-- START --
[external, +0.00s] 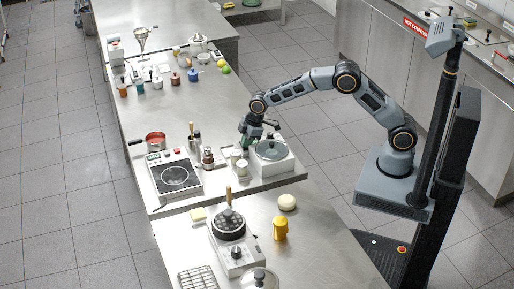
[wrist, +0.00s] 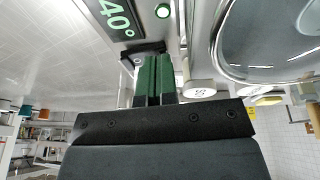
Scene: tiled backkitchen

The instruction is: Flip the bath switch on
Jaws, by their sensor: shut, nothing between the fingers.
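The bath (external: 285,163) is a white box with a round glass lid on the steel counter in the external view. In the external view my gripper (external: 245,138) is beside the bath's left side.
Pale cups (external: 242,168) and a brown bottle (external: 208,158) stand close left of the bath. A hotplate (external: 174,176) with a red pot (external: 156,139) behind it is farther left. A nearer counter holds a yellow container (external: 280,228) and a pan (external: 228,223).

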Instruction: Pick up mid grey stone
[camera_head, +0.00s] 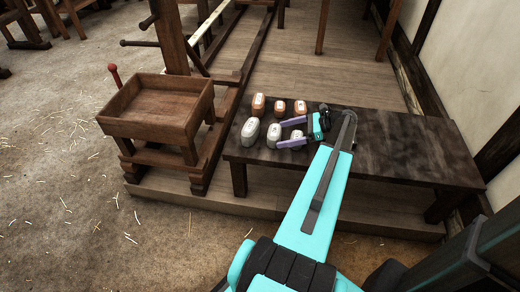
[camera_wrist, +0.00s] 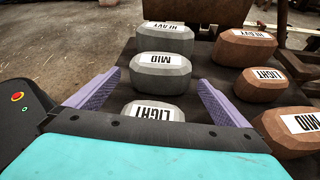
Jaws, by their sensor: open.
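The mid grey stone (camera_wrist: 158,83) has a white MID label. It is the middle of three grey stones in a row on the dark bench (camera_head: 390,150), and it also shows in the head view (camera_head: 274,136). My gripper (camera_head: 280,134) is open and empty, with purple fingers pointing left along the row. In the wrist view, the fingertips (camera_wrist: 158,76) appear on either side of the mid grey stone. The light grey stone (camera_wrist: 150,108) is nearer, between the fingers and partly hidden by my gripper body. I cannot tell the fingers' exact height.
The heavy grey stone (camera_wrist: 165,42) stands just beyond the mid one. Brown stones labelled heavy (camera_wrist: 243,52), light (camera_wrist: 262,90) and mid (camera_wrist: 287,140) form a parallel row close on the right. A wooden tray (camera_head: 120,124) stands left of the bench. The bench's right part is clear.

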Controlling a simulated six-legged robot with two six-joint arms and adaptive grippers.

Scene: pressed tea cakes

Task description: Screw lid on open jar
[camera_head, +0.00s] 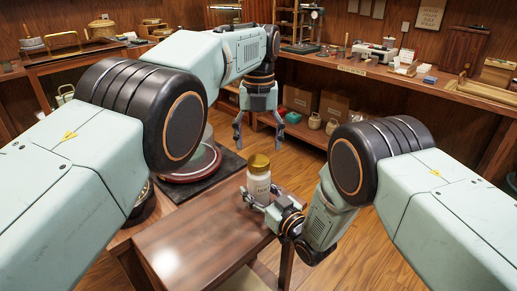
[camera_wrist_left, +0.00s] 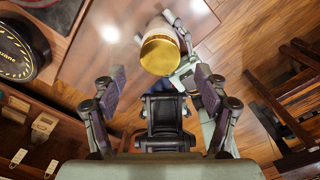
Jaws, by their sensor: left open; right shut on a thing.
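A pale, labelled jar (camera_head: 259,188) stands upright at the right end of the brown table (camera_head: 190,235). A gold lid (camera_head: 258,163) sits on its mouth; I cannot tell how tight it is. My right gripper (camera_head: 262,199) is shut around the jar's lower part. My left gripper (camera_head: 259,142) is open and empty, pointing down, apart from the lid.
A round dark-red disc (camera_head: 190,166) lies on a dark mat left of the jar. A long shelf (camera_head: 440,80) with small goods runs along the back right. Jars and boxes stand below it. Open wooden floor lies behind the table.

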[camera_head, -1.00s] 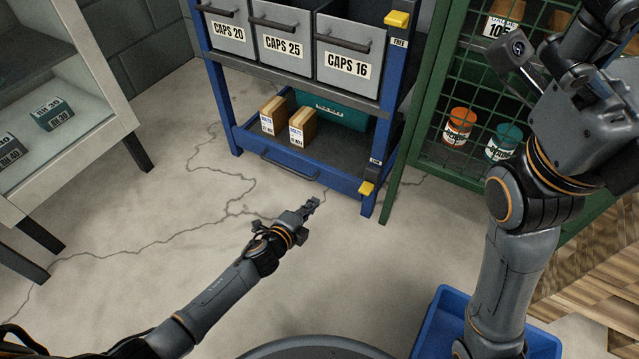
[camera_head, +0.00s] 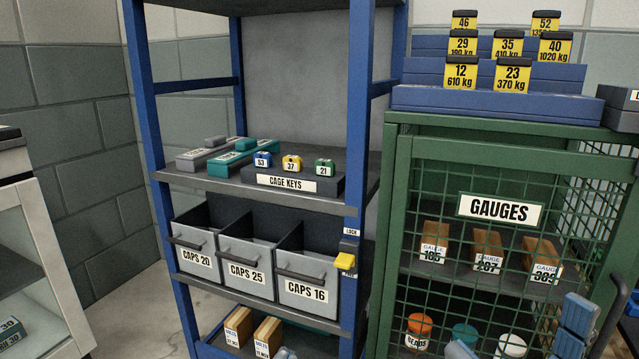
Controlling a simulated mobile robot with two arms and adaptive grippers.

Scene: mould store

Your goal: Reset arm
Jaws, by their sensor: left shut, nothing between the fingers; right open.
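No loose task object stands out. The tip of my left gripper (camera_head: 285,352) just shows at the bottom edge, in front of the low shelf of the blue rack. It is shut with nothing seen in it; its arm is out of frame. My right gripper (camera_head: 516,335) is at the lower right, in front of the green cage's mesh. Its blue-grey fingers are spread apart, and nothing is held. The rest of the right arm is hidden below the frame.
The blue rack (camera_head: 363,150) holds cage keys (camera_head: 291,163), grey CAPS bins (camera_head: 305,292) and a yellow handle (camera_head: 344,261) on its post. The green GAUGES cage (camera_head: 393,200) stands right, with blue steps of weights (camera_head: 430,98) on top. A pale cabinet (camera_head: 40,240) stands left.

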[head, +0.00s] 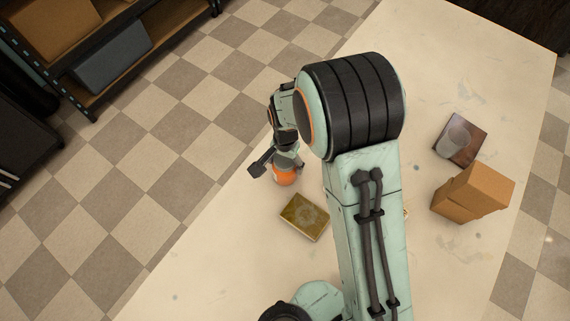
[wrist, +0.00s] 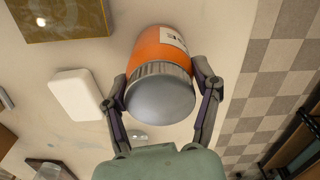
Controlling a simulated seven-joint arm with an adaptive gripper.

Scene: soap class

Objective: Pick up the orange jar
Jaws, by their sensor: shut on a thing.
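The orange jar (head: 284,177) is near the left edge of the pale table in the head view, partly hidden by my gripper and wrist. In the wrist view the jar (wrist: 160,47) has an orange body, a white label and a grey ribbed lid facing the camera. My gripper (wrist: 163,88) has one finger on each side of the jar and is shut on it around the lid end. In the head view my gripper (head: 276,163) is at the jar's top. I cannot tell whether the jar touches the table.
A gold-brown box (head: 305,217) lies close to the jar. A white soap-like block (wrist: 75,94) lies beside it in the wrist view. Cardboard boxes (head: 472,193) and a translucent cup (head: 455,136) on a dark square stand at the right. Shelves (head: 110,50) stand across the floor.

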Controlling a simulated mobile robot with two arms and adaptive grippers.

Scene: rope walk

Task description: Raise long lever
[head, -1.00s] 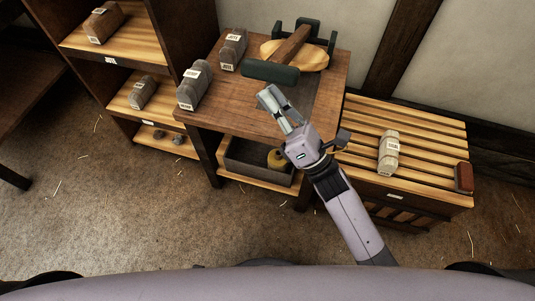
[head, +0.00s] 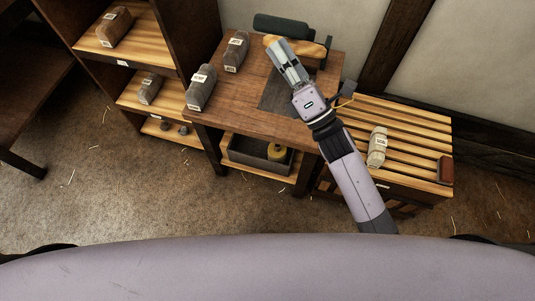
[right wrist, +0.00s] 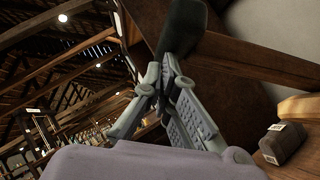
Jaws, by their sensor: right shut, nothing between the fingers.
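The long lever is on the wooden table (head: 240,105). Its dark green grip bar (head: 280,25) shows above and behind my right gripper (head: 278,47); most of its arm is hidden. In the right wrist view the green grip bar (right wrist: 184,28) stands just beyond my right fingertips (right wrist: 162,70), with a brown wooden beam (right wrist: 250,55) to its right. I cannot tell whether the fingers touch the bar. My right gripper is shut and empty. My left gripper is out of view.
Labelled grey bundles (head: 200,88) stand on the table's left side. A shelf unit (head: 155,62) is to the left. A slatted bench (head: 415,160) to the right bears a pale bundle (head: 377,147) and a reddish block (head: 446,169). A dark tray (head: 247,152) sits under the table.

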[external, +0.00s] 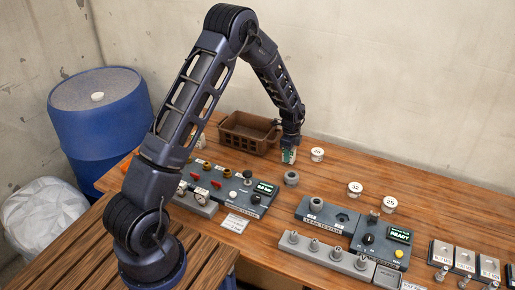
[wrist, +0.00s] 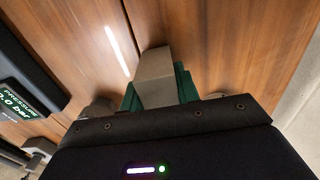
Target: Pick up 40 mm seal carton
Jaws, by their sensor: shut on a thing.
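The size marking on the carton cannot be read. I cannot tell whether its base touches the table.
A brown crate (external: 243,144) stands just left of my gripper. White round pieces marked 20 (external: 317,154), 32 (external: 355,188) and 25 (external: 389,204) and a grey ring (external: 291,178) stand nearby. The leak tester (external: 318,217) and pressure panel (external: 225,186) are in front.

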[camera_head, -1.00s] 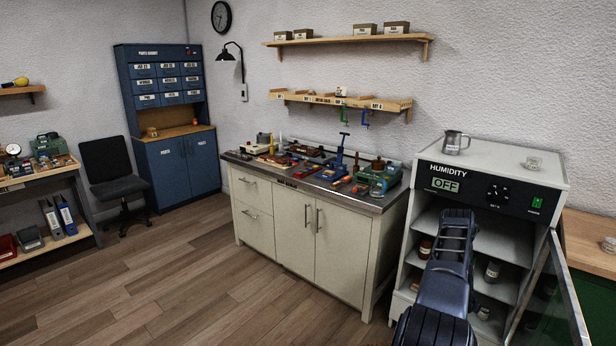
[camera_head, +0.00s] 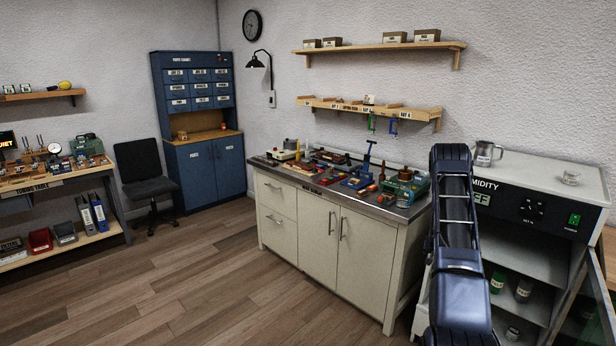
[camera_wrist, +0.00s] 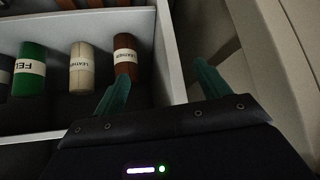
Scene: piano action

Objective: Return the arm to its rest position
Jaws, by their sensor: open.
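My gripper (camera_wrist: 160,88) shows in the wrist view with its two teal fingers spread apart and nothing between them. It is in front of the side wall at the edge of the humidity cabinet's shelf. A brown jar labelled leather (camera_wrist: 125,62) stands just behind the left finger; I cannot tell whether they touch. My arm (camera_head: 456,240) rises in front of the humidity cabinet (camera_head: 540,225) in the head view and covers part of its front. The gripper itself is hidden in the head view.
A cream jar (camera_wrist: 81,68) and a green jar (camera_wrist: 31,68) stand on the cabinet shelf. The cabinet's glass door (camera_head: 592,300) hangs open at the right. A cluttered workbench (camera_head: 340,245) stands left of my arm. The wood floor (camera_head: 190,280) at left is clear.

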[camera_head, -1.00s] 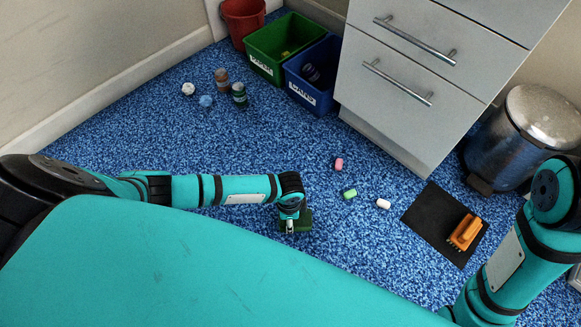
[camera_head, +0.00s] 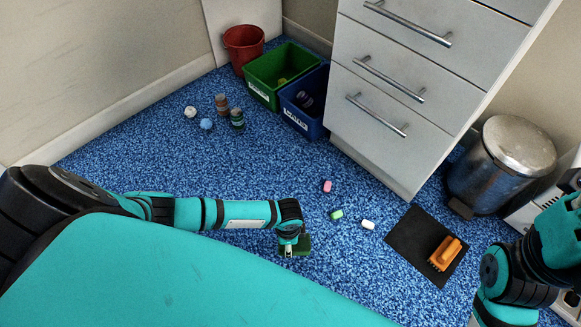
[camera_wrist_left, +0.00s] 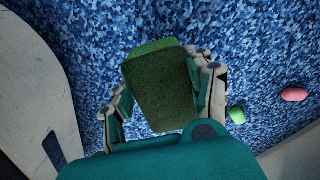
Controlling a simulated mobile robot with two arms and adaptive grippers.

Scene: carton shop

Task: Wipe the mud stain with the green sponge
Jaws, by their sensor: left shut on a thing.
-- END --
**Brief**
Each record should be quoted exactly, with the images omitted.

**Response below**
[external, +0.00s] 
[wrist, +0.00s] 
Scene: tiled backkitchen

The instruction is: Flip the bath switch on
Jaws, by their sensor: shut, nothing between the fingers.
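The bath (external: 285,163) is a white box with a round glass lid on the steel counter in the external view. In the external view my gripper (external: 245,138) is beside the bath's left side.
Pale cups (external: 242,168) and a brown bottle (external: 208,158) stand close left of the bath. A hotplate (external: 174,176) with a red pot (external: 156,139) behind it is farther left. A nearer counter holds a yellow container (external: 280,228) and a pan (external: 228,223).

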Instruction: Pick up mid grey stone
[camera_head, +0.00s] 
[camera_wrist, +0.00s] 
Jaws, by their sensor: open.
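The mid grey stone (camera_wrist: 158,83) has a white MID label. It is the middle of three grey stones in a row on the dark bench (camera_head: 390,150), and it also shows in the head view (camera_head: 274,136). My gripper (camera_head: 280,134) is open and empty, with purple fingers pointing left along the row. In the wrist view, the fingertips (camera_wrist: 158,76) appear on either side of the mid grey stone. The light grey stone (camera_wrist: 150,108) is nearer, between the fingers and partly hidden by my gripper body. I cannot tell the fingers' exact height.
The heavy grey stone (camera_wrist: 165,42) stands just beyond the mid one. Brown stones labelled heavy (camera_wrist: 243,52), light (camera_wrist: 262,90) and mid (camera_wrist: 287,140) form a parallel row close on the right. A wooden tray (camera_head: 120,124) stands left of the bench. The bench's right part is clear.

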Controlling a simulated six-legged robot with two six-joint arms and adaptive grippers.

Scene: pressed tea cakes

Task description: Screw lid on open jar
[camera_head, +0.00s] 
[camera_wrist_left, +0.00s] 
Jaws, by their sensor: left open; right shut on a thing.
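A pale, labelled jar (camera_head: 259,188) stands upright at the right end of the brown table (camera_head: 190,235). A gold lid (camera_head: 258,163) sits on its mouth; I cannot tell how tight it is. My right gripper (camera_head: 262,199) is shut around the jar's lower part. My left gripper (camera_head: 259,142) is open and empty, pointing down, apart from the lid.
A round dark-red disc (camera_head: 190,166) lies on a dark mat left of the jar. A long shelf (camera_head: 440,80) with small goods runs along the back right. Jars and boxes stand below it. Open wooden floor lies behind the table.

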[camera_head, -1.00s] 
[camera_head, +0.00s] 
Controlling a simulated mobile robot with two arms and adaptive grippers.

Scene: mould store

Your goal: Reset arm
Jaws, by their sensor: left shut, nothing between the fingers; right open.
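No loose task object stands out. The tip of my left gripper (camera_head: 285,352) just shows at the bottom edge, in front of the low shelf of the blue rack. It is shut with nothing seen in it; its arm is out of frame. My right gripper (camera_head: 516,335) is at the lower right, in front of the green cage's mesh. Its blue-grey fingers are spread apart, and nothing is held. The rest of the right arm is hidden below the frame.
The blue rack (camera_head: 363,150) holds cage keys (camera_head: 291,163), grey CAPS bins (camera_head: 305,292) and a yellow handle (camera_head: 344,261) on its post. The green GAUGES cage (camera_head: 393,200) stands right, with blue steps of weights (camera_head: 430,98) on top. A pale cabinet (camera_head: 40,240) stands left.

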[head, +0.00s] 
[wrist, +0.00s] 
Controlling a simulated seven-joint arm with an adaptive gripper.

Scene: soap class

Objective: Pick up the orange jar
Jaws, by their sensor: shut on a thing.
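The orange jar (head: 284,177) is near the left edge of the pale table in the head view, partly hidden by my gripper and wrist. In the wrist view the jar (wrist: 160,47) has an orange body, a white label and a grey ribbed lid facing the camera. My gripper (wrist: 163,88) has one finger on each side of the jar and is shut on it around the lid end. In the head view my gripper (head: 276,163) is at the jar's top. I cannot tell whether the jar touches the table.
A gold-brown box (head: 305,217) lies close to the jar. A white soap-like block (wrist: 75,94) lies beside it in the wrist view. Cardboard boxes (head: 472,193) and a translucent cup (head: 455,136) on a dark square stand at the right. Shelves (head: 110,50) stand across the floor.

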Controlling a simulated mobile robot with two arms and adaptive grippers.

Scene: rope walk

Task description: Raise long lever
[head, -1.00s] 
[head, +0.00s] 
[right wrist, +0.00s] 
Jaws, by their sensor: right shut, nothing between the fingers.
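The long lever is on the wooden table (head: 240,105). Its dark green grip bar (head: 280,25) shows above and behind my right gripper (head: 278,47); most of its arm is hidden. In the right wrist view the green grip bar (right wrist: 184,28) stands just beyond my right fingertips (right wrist: 162,70), with a brown wooden beam (right wrist: 250,55) to its right. I cannot tell whether the fingers touch the bar. My right gripper is shut and empty. My left gripper is out of view.
Labelled grey bundles (head: 200,88) stand on the table's left side. A shelf unit (head: 155,62) is to the left. A slatted bench (head: 415,160) to the right bears a pale bundle (head: 377,147) and a reddish block (head: 446,169). A dark tray (head: 247,152) sits under the table.

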[external, +0.00s] 
[wrist, +0.00s] 
Target: Pick up 40 mm seal carton
Jaws, by their sensor: shut on a thing.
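The size marking on the carton cannot be read. I cannot tell whether its base touches the table.
A brown crate (external: 243,144) stands just left of my gripper. White round pieces marked 20 (external: 317,154), 32 (external: 355,188) and 25 (external: 389,204) and a grey ring (external: 291,178) stand nearby. The leak tester (external: 318,217) and pressure panel (external: 225,186) are in front.

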[camera_head, -1.00s] 
[camera_head, +0.00s] 
[camera_wrist, +0.00s] 
Scene: piano action

Objective: Return the arm to its rest position
Jaws, by their sensor: open.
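My gripper (camera_wrist: 160,88) shows in the wrist view with its two teal fingers spread apart and nothing between them. It is in front of the side wall at the edge of the humidity cabinet's shelf. A brown jar labelled leather (camera_wrist: 125,62) stands just behind the left finger; I cannot tell whether they touch. My arm (camera_head: 456,240) rises in front of the humidity cabinet (camera_head: 540,225) in the head view and covers part of its front. The gripper itself is hidden in the head view.
A cream jar (camera_wrist: 81,68) and a green jar (camera_wrist: 31,68) stand on the cabinet shelf. The cabinet's glass door (camera_head: 592,300) hangs open at the right. A cluttered workbench (camera_head: 340,245) stands left of my arm. The wood floor (camera_head: 190,280) at left is clear.

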[camera_head, -1.00s] 
[camera_head, +0.00s] 
[camera_wrist_left, +0.00s] 
Controlling a simulated mobile robot with two arms and adaptive grippers.

Scene: carton shop

Task: Wipe the mud stain with the green sponge
Jaws, by their sensor: left shut on a thing.

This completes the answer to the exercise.